* COLLECTED DATA *
*-*-*
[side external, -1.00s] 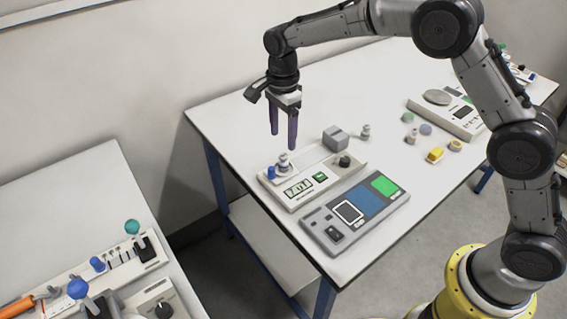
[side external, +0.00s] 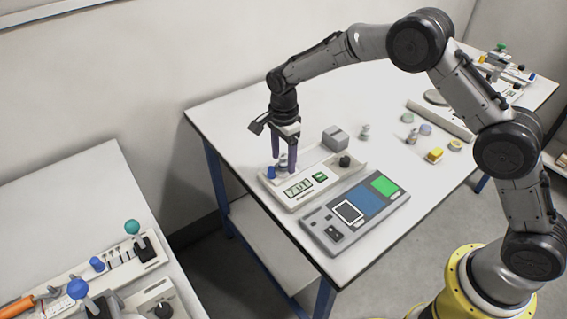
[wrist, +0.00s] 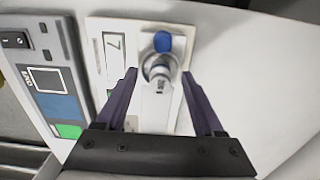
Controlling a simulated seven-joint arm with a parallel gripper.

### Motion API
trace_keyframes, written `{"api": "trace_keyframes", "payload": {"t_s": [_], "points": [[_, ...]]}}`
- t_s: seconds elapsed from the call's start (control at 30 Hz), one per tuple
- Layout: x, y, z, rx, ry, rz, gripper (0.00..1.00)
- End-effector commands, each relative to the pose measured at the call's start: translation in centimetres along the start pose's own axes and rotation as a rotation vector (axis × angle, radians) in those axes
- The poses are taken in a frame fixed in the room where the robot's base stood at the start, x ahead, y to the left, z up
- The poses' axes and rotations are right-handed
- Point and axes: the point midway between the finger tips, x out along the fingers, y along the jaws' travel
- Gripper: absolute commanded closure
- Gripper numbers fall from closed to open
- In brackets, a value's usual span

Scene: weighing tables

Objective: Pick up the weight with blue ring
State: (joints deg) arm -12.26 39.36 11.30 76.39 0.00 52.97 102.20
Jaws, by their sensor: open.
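A small metal weight (side external: 283,160) stands on the left end of the white scale (side external: 318,187). My gripper (side external: 284,165) is open, pointing down, with one dark purple finger on each side of the weight. In the wrist view my gripper (wrist: 159,76) shows a gap between its fingers and the weight. A blue knob-like piece (wrist: 162,42) is just beyond the weight; it also shows in the side view (side external: 271,172).
A grey block (side external: 336,137) and a dark knob (side external: 344,161) are near the scale's right end. A grey panel with blue and green areas (side external: 365,203) lies in front. Other weights (side external: 365,132) (side external: 411,137) stand further right, near a yellow piece (side external: 435,155).

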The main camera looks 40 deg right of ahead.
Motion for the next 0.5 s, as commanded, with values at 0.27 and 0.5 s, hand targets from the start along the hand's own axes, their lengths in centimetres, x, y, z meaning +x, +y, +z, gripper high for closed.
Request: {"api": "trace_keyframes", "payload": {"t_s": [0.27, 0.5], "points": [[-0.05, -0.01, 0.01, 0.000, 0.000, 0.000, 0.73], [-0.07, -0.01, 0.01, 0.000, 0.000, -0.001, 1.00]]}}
*-*-*
* TASK *
Reproduce the material above in full and without alteration, but skip all pictures.

* WRITTEN SOLUTION *
[side external, -1.00s] 
[side external, +0.00s] 
[wrist, +0.00s] 
Controlling a simulated seven-joint arm with a parallel gripper.

### Motion API
trace_keyframes, written `{"api": "trace_keyframes", "payload": {"t_s": [_], "points": [[_, ...]]}}`
- t_s: seconds elapsed from the call's start (control at 30 Hz), one per tuple
- Layout: x, y, z, rx, ry, rz, gripper (0.00..1.00)
- End-effector commands, each relative to the pose measured at the call's start: translation in centimetres along the start pose's own axes and rotation as a rotation vector (axis × angle, radians) in those axes
- The poses are taken in a frame fixed in the room where the robot's base stood at the start, x ahead, y to the left, z up
- The poses' axes and rotations are right-handed
- Point and axes: the point midway between the finger tips, x out along the fingers, y along the jaws' travel
- Gripper: absolute commanded closure
- Gripper numbers fall from closed to open
- In brackets, a value's usual span

Scene: weighing tables

Objective: Pick up the weight with blue ring
State: (joints deg) arm -12.26 39.36 11.30 76.39 0.00 52.97 102.20
Jaws, by their sensor: open.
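A small metal weight (side external: 283,160) stands on the left end of the white scale (side external: 318,187). My gripper (side external: 284,165) is open, pointing down, with one dark purple finger on each side of the weight. In the wrist view my gripper (wrist: 159,76) shows a gap between its fingers and the weight. A blue knob-like piece (wrist: 162,42) is just beyond the weight; it also shows in the side view (side external: 271,172).
A grey block (side external: 336,137) and a dark knob (side external: 344,161) are near the scale's right end. A grey panel with blue and green areas (side external: 365,203) lies in front. Other weights (side external: 365,132) (side external: 411,137) stand further right, near a yellow piece (side external: 435,155).

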The main camera looks 40 deg right of ahead.
Motion for the next 0.5 s, as commanded, with values at 0.27 and 0.5 s, hand targets from the start along the hand's own axes, their lengths in centimetres, x, y, z meaning +x, +y, +z, gripper high for closed.
Request: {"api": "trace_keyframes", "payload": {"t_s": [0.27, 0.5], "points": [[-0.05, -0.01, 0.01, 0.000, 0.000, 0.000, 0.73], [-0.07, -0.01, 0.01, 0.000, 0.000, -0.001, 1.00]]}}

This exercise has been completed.